Fundamental requirement for transparency in ownership
The new regulation addresses transparency in the shareholder register, shareholder ledger, and nominee-registered shares. It aims to improve compliance with existing requirements in the Norwegian Limited Liability Companies Acts, which stipulates that the shareholder ledger and shareholder register must be «available to anyone.» The law requires that public limited companies (ASA) and private limited companies (AS) maintain an overview of their shareholders in a shareholder register either at a central securities depository or in a shareholder ledger. The public has long had the right to access a company’s shareholder register and shareholder ledger, but it may present practical challenges. For companies with a shareholder register in Euronext Securities Oslo, the Norwegian Central Securities Depository (ES-OSL, previously known as «VPS») it has been difficult to get insight in owners behind nominee-registered shares, where non-Norwegian owners can have a nominee listed as the owner without disclosing the actual owner.
Access to the shareholder register and shareholder ledger
The new rules tighten the requirements for companies to provide access to the shareholder register and shareholder ledger:
- Companies with a shareholder register in ES-OSL must send a copy within one business day of receiving a request for access.
- Companies with a shareholder ledger must send a copy of the information within three business days of receiving a request for access. The deadline is extended to ten business days if there are fewer than 12 requests from the same person within a six-month period.
- Access to the shareholder ledger or shareholder register must be provided free of charge, and companies can use access solutions from ES-OSL.
All Norwegian companies with shares registered in Euronext Securities Oslo, the Norwegian Central Securities Depository (ES-OSL (previously known as "VPS")) must make publicly available a list of all owners of nominee-registered shares in the company at least six weeks before the annual general meeting.
Availability of the shareholder register at general meetings
- Companies with a shareholder ledger must ensure that the ledger is available at general meetings.
- Companies with shares registered in ES-OSL must ensure that the shareholder register as of the registration date is available at the general meeting.
- In companies with nominee-registered shares, any notification that the owner of nominee-registered shares will attend the general meeting must be presented.
Access to information about owners of nominee-registered shares
The regulation sets specific requirements for access to information about owners of nominee-registered shares:
- Anyone can request access to owners of nominee-registered shares.

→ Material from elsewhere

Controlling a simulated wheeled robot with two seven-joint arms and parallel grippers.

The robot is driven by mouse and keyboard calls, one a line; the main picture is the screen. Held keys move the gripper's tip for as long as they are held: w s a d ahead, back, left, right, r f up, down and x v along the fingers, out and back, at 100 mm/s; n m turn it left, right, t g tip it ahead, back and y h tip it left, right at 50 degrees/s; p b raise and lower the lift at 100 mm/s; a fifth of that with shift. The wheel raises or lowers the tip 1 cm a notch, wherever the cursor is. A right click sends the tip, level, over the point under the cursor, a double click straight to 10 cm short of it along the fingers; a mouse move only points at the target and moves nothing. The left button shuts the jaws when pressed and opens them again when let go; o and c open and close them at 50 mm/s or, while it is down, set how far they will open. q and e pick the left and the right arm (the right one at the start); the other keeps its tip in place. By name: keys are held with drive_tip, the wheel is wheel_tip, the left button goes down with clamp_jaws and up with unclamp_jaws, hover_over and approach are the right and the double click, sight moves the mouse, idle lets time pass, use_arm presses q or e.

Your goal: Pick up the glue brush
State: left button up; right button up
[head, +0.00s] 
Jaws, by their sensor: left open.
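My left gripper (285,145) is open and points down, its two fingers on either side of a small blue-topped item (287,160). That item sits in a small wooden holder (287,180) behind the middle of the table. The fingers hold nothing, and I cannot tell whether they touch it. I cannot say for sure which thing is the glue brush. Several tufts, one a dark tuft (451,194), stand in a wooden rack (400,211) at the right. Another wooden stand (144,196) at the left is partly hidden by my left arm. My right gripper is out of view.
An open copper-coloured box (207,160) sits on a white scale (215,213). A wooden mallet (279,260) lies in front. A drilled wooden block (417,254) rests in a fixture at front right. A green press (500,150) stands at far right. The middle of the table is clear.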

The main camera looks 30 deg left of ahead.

- The company can require reimbursement for its actual costs in connection with the access request and must inform the requester that the costs may be significant. The claim for cost coverage must be submitted within two business days after receiving the access request.
- Companies must obtain information from nominees and compile a consolidated list of owners of nominee-registered shares, including their country of residence and the number of shares. The list must be dated with the completion date.
- The deadline for access is six weeks. The list does not need to be complete if information is missing.
Other requirements:
- How access should be provided: Sending information via email is the main rule. Companies that have registered shares in ES-OSL can provide access via a searchable access solution for the shareholder register. Companies can refuse alternative channels if they entail costs or resource use.
- Updated information: Companies with a shareholder ledger must provide access as it was at the time of the access request. Companies with shares registered in ES-OSL must provide access at the end of the settlement day of the previous business day.
- Annual overview: All companies with shares registered in ES-OSL must make publicly available a list of all owners of nominee-registered shares at least six weeks before the annual general meeting. The company’s website must indicate where the list can be ordered, and ordering must be free of charge.